Task goal: Exactly and only the lines from the one containing "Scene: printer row" through the one containing "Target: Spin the" belong in your copy. Pictures do not.

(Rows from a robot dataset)
══════════
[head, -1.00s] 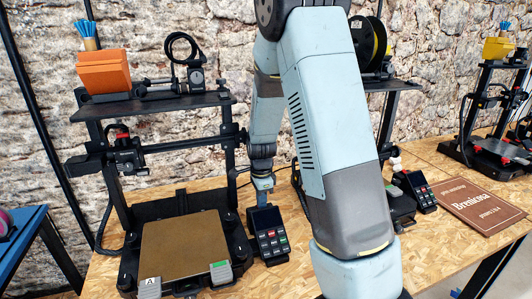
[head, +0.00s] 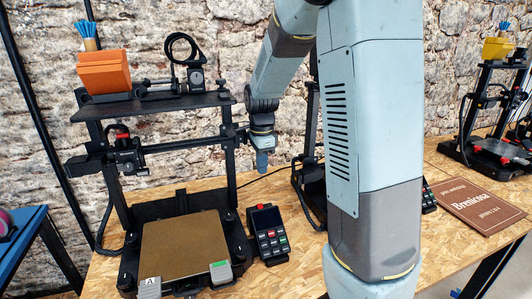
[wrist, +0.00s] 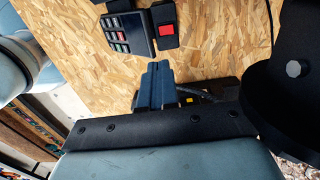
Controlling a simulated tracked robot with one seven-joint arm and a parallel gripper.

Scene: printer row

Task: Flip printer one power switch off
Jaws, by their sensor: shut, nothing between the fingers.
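Printer one appears to be the left black printer (head: 187,205), its bed marked "A". Its black control box (head: 268,240) with a keypad stands at its right on the wooden table. A small red part shows at the box's top back edge (head: 260,206). In the wrist view a red switch (wrist: 166,30) sits on a black block beside the keypad box (wrist: 126,33); whether it is on or off I cannot tell. My gripper (head: 262,168) has blue fingers, shut and empty, above and behind the control box. The fingers (wrist: 156,82) also show in the wrist view, apart from the switch.
My forearm covers much of the second printer (head: 310,185) and its control box. A brown book (head: 480,204) lies on the table (head: 437,247) to the right, with another printer (head: 495,140) behind it. A cable (head: 265,178) runs behind the control box. The printer's upright and gantry stand close left of my gripper.

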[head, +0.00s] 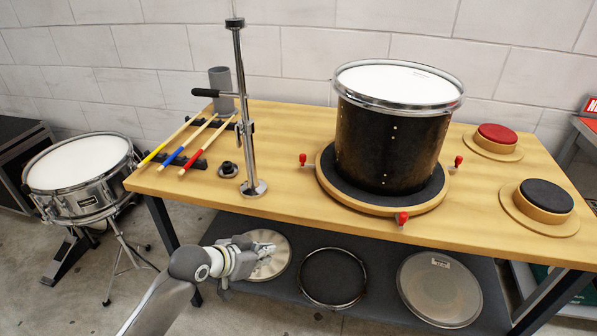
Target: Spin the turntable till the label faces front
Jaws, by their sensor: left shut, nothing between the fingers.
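The turntable (330,190) is a round wooden disc with a dark top and several red-tipped pegs around its rim. A black drum (388,148) with a white head and chrome hoop stands upright on it. Small bright lugs show on its shell, but no label can be made out on the visible side. My left gripper (268,248) is shut and empty, in front of the bench's front edge and left of the turntable, apart from it. My right gripper is not in view.
The wooden bench (270,205) carries a metal stand (246,110), drumsticks (184,143) on a rack, and red (497,134) and black (546,195) pads. A lower shelf holds a cymbal, a hoop and a drumhead (440,290). A snare drum (80,170) stands left.

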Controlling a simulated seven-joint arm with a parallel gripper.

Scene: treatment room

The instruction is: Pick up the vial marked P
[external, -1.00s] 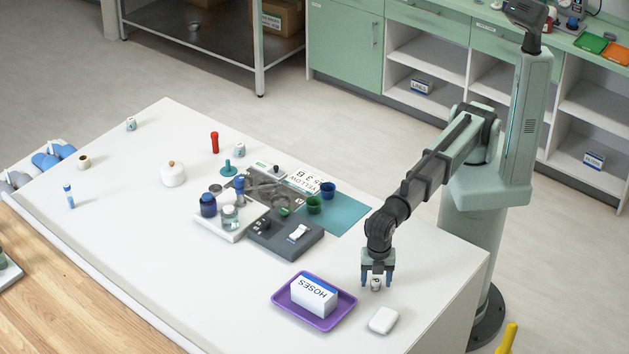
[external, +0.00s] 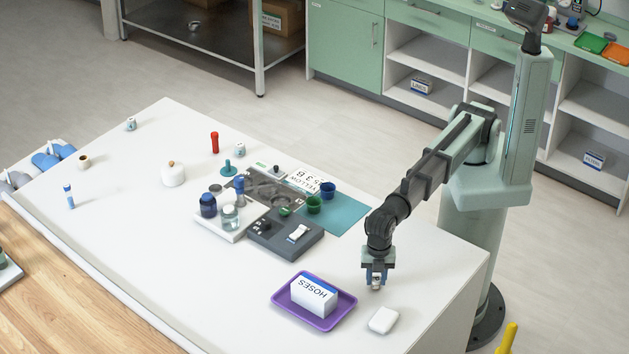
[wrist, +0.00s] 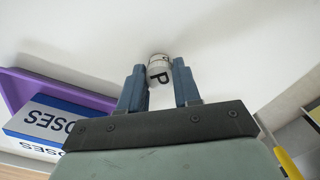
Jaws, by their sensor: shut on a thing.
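The vial marked P (wrist: 158,72) is small and white with a black letter P, and it shows between the fingers in the wrist view. In the external view the vial (external: 376,282) is at the table's right part, mostly covered by the fingers. My gripper (external: 376,284) is down at table height with its fingers shut on the vial. In the wrist view the blue fingers of my gripper (wrist: 160,82) stand on either side of it. I cannot tell whether the vial touches the table.
A white rounded block (external: 383,320) lies just in front. A grey device (external: 285,236) and several small containers stand further left. The table's right edge is close.
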══════════
Solution to the problem:
Scene: printer row

Task: Flip printer one power switch off
Jaws, by their sensor: shut, nothing between the fingers.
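Printer one appears to be the left black printer (head: 187,205), its bed marked "A". Its black control box (head: 268,240) with a keypad stands at its right on the wooden table. A small red part shows at the box's top back edge (head: 260,206). In the wrist view a red switch (wrist: 166,30) sits on a black block beside the keypad box (wrist: 126,33); whether it is on or off I cannot tell. My gripper (head: 262,168) has blue fingers, shut and empty, above and behind the control box. The fingers (wrist: 156,82) also show in the wrist view, apart from the switch.
My forearm covers much of the second printer (head: 310,185) and its control box. A brown book (head: 480,204) lies on the table (head: 437,247) to the right, with another printer (head: 495,140) behind it. A cable (head: 265,178) runs behind the control box. The printer's upright and gantry stand close left of my gripper.

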[head, +0.00s] 
Target: Spin the turntable till the label faces front

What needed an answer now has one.